• Objective: Answer with nothing except the number of lines that contain the word "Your".

• Source material:
◆ ◆ ◆ ◆ ◆
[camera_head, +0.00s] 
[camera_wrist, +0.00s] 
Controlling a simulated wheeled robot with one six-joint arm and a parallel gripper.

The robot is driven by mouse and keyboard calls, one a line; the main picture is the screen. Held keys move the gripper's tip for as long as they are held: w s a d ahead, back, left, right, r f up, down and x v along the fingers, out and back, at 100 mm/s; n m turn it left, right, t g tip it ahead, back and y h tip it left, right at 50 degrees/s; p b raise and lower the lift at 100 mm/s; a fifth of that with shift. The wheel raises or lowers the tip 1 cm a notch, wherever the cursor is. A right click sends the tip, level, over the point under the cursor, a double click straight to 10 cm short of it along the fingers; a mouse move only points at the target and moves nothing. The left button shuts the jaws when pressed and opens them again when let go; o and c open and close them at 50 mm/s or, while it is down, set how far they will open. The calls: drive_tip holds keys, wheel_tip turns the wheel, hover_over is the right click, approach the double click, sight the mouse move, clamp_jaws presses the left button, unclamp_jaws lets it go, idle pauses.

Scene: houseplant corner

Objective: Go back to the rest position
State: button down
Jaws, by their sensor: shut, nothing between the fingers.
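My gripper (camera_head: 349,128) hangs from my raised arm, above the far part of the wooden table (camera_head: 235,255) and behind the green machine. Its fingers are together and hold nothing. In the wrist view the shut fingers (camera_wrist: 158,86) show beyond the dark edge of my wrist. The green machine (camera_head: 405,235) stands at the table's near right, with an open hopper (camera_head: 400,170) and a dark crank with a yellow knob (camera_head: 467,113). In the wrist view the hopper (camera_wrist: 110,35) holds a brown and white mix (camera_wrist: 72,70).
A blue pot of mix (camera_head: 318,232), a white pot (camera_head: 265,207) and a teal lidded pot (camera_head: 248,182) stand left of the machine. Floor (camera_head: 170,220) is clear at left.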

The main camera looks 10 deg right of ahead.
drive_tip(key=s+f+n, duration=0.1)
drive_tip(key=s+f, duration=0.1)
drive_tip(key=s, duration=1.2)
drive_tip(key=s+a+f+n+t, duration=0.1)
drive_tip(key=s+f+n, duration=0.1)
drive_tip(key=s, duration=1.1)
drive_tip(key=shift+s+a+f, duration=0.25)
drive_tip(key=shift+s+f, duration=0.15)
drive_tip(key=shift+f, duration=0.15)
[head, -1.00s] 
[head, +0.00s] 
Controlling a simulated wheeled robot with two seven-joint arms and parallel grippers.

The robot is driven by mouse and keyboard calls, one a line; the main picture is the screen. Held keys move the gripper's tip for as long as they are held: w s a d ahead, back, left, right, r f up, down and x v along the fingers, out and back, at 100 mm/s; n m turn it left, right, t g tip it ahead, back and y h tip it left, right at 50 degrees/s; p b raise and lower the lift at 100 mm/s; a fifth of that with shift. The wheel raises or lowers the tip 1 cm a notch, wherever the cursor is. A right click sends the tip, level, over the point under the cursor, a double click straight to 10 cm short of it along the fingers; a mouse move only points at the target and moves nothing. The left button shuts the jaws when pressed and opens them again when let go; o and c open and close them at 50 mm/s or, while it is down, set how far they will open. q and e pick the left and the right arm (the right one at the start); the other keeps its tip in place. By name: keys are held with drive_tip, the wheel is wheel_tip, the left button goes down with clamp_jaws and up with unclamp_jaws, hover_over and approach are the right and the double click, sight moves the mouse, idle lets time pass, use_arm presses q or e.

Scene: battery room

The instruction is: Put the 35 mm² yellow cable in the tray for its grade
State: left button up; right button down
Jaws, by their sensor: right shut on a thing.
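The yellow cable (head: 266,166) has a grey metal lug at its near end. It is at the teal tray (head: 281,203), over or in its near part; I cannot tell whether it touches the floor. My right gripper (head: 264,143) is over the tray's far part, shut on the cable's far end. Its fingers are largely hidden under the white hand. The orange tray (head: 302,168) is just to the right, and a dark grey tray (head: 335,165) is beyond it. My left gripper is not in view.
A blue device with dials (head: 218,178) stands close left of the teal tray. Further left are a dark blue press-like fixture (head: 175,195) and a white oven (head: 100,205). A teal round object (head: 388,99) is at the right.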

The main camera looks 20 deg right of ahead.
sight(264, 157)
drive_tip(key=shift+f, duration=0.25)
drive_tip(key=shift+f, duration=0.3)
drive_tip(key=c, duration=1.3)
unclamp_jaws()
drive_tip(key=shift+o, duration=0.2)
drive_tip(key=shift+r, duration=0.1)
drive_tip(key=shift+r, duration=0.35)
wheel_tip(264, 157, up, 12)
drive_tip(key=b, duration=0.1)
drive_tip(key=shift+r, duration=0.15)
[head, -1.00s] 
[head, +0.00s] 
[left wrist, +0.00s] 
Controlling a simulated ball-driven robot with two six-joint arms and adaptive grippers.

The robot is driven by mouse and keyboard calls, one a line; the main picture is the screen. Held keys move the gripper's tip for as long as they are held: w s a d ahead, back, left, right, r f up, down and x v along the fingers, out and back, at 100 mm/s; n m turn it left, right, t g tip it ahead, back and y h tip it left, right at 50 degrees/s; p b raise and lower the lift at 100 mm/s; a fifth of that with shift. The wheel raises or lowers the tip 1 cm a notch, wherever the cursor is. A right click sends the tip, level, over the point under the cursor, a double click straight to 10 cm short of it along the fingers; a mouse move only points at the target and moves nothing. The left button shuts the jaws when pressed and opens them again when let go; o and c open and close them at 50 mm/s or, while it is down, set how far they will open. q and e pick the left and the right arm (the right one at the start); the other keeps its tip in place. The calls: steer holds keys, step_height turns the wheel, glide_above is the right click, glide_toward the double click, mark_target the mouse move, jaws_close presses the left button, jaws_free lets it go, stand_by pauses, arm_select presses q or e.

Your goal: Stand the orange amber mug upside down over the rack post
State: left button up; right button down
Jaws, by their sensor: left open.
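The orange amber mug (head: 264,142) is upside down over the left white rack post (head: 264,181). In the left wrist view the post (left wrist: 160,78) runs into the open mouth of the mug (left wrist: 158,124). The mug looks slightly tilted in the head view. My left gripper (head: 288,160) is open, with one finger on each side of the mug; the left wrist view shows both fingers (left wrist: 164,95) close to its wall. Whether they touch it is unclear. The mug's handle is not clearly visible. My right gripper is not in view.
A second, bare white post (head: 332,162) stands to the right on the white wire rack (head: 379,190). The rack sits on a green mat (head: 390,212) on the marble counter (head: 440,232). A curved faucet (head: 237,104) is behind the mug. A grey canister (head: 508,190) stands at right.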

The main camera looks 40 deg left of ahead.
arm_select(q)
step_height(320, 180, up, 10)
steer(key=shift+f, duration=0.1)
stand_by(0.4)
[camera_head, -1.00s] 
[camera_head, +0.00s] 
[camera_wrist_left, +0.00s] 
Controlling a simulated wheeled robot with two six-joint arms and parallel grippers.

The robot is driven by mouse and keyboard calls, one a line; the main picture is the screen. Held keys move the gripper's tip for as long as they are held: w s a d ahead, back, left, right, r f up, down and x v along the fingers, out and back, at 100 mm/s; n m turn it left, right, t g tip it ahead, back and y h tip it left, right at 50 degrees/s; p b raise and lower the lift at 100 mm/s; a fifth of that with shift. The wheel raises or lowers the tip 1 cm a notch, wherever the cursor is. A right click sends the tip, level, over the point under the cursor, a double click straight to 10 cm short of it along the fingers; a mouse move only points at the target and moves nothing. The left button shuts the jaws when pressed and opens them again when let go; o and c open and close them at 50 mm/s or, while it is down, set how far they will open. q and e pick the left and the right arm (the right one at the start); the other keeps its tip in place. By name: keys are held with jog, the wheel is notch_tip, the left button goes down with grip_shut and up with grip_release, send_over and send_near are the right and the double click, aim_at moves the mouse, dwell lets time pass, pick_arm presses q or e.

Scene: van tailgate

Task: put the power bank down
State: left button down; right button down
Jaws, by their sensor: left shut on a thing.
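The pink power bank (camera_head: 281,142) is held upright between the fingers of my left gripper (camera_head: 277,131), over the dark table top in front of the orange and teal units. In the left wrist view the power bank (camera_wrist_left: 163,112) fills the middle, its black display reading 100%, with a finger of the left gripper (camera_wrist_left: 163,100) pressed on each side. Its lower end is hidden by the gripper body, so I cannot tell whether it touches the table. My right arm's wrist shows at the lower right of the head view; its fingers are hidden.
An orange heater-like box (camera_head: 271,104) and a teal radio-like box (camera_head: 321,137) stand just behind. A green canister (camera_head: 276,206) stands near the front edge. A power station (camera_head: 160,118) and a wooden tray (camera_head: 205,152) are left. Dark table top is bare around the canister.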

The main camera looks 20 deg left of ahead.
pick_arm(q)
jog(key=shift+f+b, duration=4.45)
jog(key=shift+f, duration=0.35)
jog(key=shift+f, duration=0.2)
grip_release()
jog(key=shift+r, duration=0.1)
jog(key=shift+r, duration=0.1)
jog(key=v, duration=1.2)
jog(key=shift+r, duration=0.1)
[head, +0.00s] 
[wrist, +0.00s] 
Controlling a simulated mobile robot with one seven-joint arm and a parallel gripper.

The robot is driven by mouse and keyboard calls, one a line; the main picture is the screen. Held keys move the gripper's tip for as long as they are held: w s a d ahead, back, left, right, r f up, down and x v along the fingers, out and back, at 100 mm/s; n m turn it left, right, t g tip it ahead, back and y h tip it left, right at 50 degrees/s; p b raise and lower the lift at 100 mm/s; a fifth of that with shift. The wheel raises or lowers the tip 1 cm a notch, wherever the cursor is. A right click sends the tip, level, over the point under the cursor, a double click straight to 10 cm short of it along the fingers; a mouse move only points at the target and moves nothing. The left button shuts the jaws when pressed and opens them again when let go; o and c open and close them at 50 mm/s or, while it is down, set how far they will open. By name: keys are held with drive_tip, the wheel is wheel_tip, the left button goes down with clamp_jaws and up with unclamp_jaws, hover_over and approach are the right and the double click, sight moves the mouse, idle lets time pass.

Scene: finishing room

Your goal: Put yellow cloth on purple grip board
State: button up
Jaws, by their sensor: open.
◆ ◆ ◆ ◆ ◆
• Correct response: 2